** Problem statement **
Of the lines in the data below, count the ones holding the string "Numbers", and answer with that number only.

# # # # # # #

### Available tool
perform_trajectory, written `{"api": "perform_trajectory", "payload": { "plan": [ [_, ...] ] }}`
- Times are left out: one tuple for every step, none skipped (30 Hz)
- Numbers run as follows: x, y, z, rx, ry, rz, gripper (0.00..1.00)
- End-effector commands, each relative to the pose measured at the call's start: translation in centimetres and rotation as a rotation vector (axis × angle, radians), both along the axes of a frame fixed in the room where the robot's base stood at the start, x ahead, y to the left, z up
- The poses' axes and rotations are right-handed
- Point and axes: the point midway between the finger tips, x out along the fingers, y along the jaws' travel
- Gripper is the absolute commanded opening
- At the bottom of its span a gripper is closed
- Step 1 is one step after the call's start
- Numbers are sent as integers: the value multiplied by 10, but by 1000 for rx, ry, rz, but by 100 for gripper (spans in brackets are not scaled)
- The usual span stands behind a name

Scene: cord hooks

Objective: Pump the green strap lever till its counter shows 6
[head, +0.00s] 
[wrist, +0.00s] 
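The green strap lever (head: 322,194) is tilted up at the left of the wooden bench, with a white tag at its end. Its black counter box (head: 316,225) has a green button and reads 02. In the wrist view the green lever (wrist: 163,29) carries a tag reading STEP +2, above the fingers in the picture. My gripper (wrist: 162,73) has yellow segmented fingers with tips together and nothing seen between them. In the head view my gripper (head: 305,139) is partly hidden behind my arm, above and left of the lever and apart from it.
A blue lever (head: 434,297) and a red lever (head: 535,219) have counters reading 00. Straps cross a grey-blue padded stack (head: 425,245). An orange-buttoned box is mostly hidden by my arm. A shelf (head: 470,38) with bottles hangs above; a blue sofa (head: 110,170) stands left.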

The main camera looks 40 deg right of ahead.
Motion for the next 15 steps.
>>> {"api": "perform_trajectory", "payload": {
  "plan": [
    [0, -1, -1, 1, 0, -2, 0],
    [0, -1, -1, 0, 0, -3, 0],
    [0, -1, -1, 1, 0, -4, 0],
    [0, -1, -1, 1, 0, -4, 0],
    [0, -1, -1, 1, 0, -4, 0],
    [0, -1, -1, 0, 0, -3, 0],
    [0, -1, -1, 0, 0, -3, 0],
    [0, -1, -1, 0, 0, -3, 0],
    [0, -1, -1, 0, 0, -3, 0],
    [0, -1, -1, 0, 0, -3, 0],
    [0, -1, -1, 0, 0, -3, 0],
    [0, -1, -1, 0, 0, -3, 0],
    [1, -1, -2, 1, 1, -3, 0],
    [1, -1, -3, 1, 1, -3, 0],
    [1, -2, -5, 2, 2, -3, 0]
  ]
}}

# # # # # # #

** Final answer **
2